L'Empire
5.8
L'Empire

Film de Bruno Dumont (2024)

Si je me souviens bien L'Empire était le titre de travail d'Hors Satan, un des meilleurs Dumont et l'un de ses derniers avant qu'il ne se mette à la comédie. C'est là qu'on se rend compte qu'à la fois tout à changer et que rien n'a fondamentalement changé dans son cinéma. Il est toujours obsédé par la figure du mal, par le nord de la France, par les visages atypiques, mais dans l'Empire le mal semble indissociable du bien. Il ne cause aucun tort, il est moins dissimulé, le mal déclare être le mal et le bien déclare être le bien alors que rien ne différencie fondamentalement leurs actions...


Avec l'Empire c'est un peu comme si Dumont voulait dépasser ces figures qui hantent son cinéma pour quelque part les tourner en dérision, montrer leur vacuité et mettre l'Homme au centre dans toute sa beauté. Finalement l'Empire se rapproche plus de Coincoin et les Z'inhumains que de n'importe quel autre projet de Dumont. Alors forcément les deux se passent dans le Quinquinverse puisqu'on retrouve nos deux gendarmeries nationales préférés, mais surtout les deux sont axés vraiment sur la comédie pure avec quelques moments forts emplis de tendresse et se finissent dans une spirale gigantesque semblant libérer les humains d'un poids (le racisme dans Coincoin, la lutte absurde du bien et du mal dans l'Empire).

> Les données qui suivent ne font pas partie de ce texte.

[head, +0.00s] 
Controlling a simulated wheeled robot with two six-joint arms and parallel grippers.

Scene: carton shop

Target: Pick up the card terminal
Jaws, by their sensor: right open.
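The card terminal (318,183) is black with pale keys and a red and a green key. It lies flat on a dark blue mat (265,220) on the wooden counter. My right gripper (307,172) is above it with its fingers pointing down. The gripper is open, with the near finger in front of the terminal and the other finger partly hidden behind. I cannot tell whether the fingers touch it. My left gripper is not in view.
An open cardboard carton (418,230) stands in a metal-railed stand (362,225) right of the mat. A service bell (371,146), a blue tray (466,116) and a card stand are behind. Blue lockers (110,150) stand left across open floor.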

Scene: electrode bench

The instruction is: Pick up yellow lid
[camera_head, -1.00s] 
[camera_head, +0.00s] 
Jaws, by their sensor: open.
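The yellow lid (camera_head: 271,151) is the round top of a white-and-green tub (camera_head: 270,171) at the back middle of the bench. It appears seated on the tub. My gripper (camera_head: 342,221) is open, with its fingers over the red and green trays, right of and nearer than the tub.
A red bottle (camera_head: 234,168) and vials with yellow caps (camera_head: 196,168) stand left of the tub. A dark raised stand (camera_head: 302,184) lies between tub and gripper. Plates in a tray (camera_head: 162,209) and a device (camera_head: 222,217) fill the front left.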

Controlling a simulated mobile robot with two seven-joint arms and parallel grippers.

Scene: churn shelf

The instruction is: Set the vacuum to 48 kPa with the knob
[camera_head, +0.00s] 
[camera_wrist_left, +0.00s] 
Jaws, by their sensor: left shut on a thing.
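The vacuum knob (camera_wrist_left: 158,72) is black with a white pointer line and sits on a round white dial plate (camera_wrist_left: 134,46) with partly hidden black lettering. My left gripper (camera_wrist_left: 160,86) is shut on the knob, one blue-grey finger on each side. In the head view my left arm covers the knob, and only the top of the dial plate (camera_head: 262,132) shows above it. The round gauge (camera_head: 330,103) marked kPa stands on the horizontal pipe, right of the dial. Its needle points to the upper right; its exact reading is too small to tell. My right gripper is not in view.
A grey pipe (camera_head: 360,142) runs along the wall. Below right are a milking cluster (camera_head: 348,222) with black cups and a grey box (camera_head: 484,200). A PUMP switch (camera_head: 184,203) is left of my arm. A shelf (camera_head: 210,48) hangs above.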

Alors forcément il faut mettre les pieds dans le plat, Dumont s'amuse à parodier et à se moquer des codes des films de SF, les sabres lasers, les filles en tenues légères, les méchants empires, les humains possédés par une force extraterrestre (c'était déjà un peu le cas dans Coincoin), il le fait de manière anti spectaculaire, jusque dans la mise en scène. Je pense à des plans où on a une fille qui s'agenouille devant un mec, le mec tend la main comme une sorte d'adoubement et n'importe qui aurait cadré ça comme Vador qui tend la main à Luke au moment où il dit être son père. Mais pas Dumont, la valeur de plan ne change pas, la main est hors cadre et la séquence se poursuit, comme si le délire SF mystique ne devait pas interrompre son champ contre champ.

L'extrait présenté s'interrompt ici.